No question in the quinquennial census causes more problems than that which asks us to identify our ethnicity. At the last census nearly 87,000 people ignored all the stated options andwrote in "New Zealander" or "Kiwi", which is not an ethnicity, it is a nationality. Statistics New Zealand assumed these people were what it called New Zealand European had included them in that category when it reported the census results. This time it will bow to their wish. "New Zealanders" will be reported as a distinct group.
This is going to reduce the value of the figures for social research. Nobody will know the actual ethnicity of any of those who identify themselves by their nationality. In one sense that does not matter because social research has long been content to regard ethnicity as a matter of personal choice rather than objective definition. The figures will tell us how many people regard themselves as Maori, European, Chinese and so on, and how many do not distinguish their ethnicity from their nationality.
But if all of the latter are of European extraction, as Statistics NZ previously assumed, their absence from that category will cause the Pakeha component of the population to be under-recorded in the census result. And those who use the figures cannot make the assumptions Statistics NZ has previously made. Anyone determined to write New Zealander into the ethnicity box needs to be aware that his or her ethnic group will be diminished.
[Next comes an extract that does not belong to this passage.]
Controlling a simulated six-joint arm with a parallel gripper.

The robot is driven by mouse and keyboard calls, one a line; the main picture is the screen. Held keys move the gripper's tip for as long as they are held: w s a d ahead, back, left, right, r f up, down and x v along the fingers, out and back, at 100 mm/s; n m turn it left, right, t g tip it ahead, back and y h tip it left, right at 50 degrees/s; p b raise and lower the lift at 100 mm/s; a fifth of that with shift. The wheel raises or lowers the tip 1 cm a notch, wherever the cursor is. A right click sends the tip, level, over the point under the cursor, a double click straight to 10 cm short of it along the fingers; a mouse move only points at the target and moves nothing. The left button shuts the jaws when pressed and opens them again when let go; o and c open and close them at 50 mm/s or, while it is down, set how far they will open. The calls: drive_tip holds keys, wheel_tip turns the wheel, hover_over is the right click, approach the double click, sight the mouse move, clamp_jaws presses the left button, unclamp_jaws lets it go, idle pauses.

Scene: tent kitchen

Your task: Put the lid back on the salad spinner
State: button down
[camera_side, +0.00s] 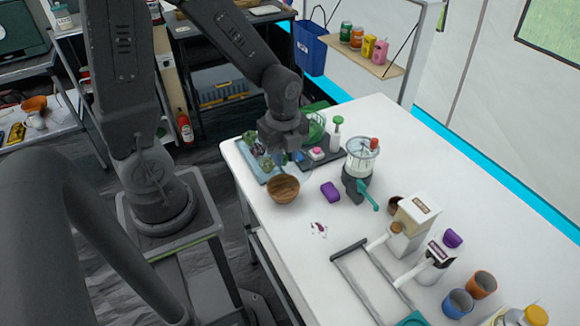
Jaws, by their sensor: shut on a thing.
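My gripper (284,158) points down over the back left end of the white table, above a blue tray and behind a wooden bowl. It is shut on something small that its fingers mostly hide. A pale, see-through round shape (301,174) shows just below it, perhaps the lid or part of the salad spinner; I cannot tell which. Green leafy pieces (264,163) show beside the fingers. A green, see-through round item (316,128) stands behind my gripper, partly hidden. I cannot make out the salad spinner's bowl for certain.
The wooden bowl (283,189) stands close in front. A purple sponge (330,192), a blender-like machine (360,168) and a pump bottle (336,133) are to the right. Cartons (416,222), cups (458,303) and a grey rack (372,282) fill the near right.

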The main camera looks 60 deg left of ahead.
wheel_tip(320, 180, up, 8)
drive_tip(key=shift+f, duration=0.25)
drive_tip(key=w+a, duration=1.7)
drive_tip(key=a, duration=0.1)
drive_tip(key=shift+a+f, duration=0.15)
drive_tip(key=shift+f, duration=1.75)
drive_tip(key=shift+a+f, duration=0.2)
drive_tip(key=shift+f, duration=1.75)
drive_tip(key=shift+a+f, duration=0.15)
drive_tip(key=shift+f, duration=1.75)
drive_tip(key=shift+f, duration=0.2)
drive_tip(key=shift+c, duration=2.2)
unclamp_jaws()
This is not the only confusion introduced to the ethnicity question for the 2006 census. Statistics NZ has also changed the way in intends to count those who give two or more ethnic identities. Previously the department arbitrary gave priority to one identity. So that if a person ticked the boxes for Maori and Pacific Island, for example, they were recorded as Maori only. If they were Pacific Island and European they were recorded as Pacific Island. Maori had the highest priority, European the lowest.
The affect has been to inflate the Maori and Polynesian population and deflate the Pakeha proportion. When the distortion was magnified by population growth projections it produced wildly exaggerated predictions, particularly of Maori population growth. The department has now changed the way it will count dual ethnicity but the previous demographic projections have been much quoted and may take some time to dispel.
This time the statisticians will make no assumptions about people's priorities but simply record all ethnicities stated. That brings new problems. The ethnic components of the population will add up to more than 100 per cent and will be practically meaningless as a proportionate concept, which is the main use made of ethnic measures. Social policy needs to know what proportion of the population an ethnic group represents if policy makers are to know how its faring against the figures for all.
But how are statisticians to provide that information without asking people of dual or multiple ethnicity to nominate the one they primarily identify with. In many cases that would be an invidious choice to demand of them. And in any case, social policy wants to know more than the number who identify themselves as Maori or other. Self identification may be enough for deciding representation in Parliament and the like, but not in treating social problems if some of those who suffer most for their ethnicity deny their ethnicity to themselves.
There is no more sensitive subject in the census and Statistics NZ has still not got it right. This time we are going to find so little precision in the ethnic make up of the population that we might begin to pay less attention to it. That might be no bad thing.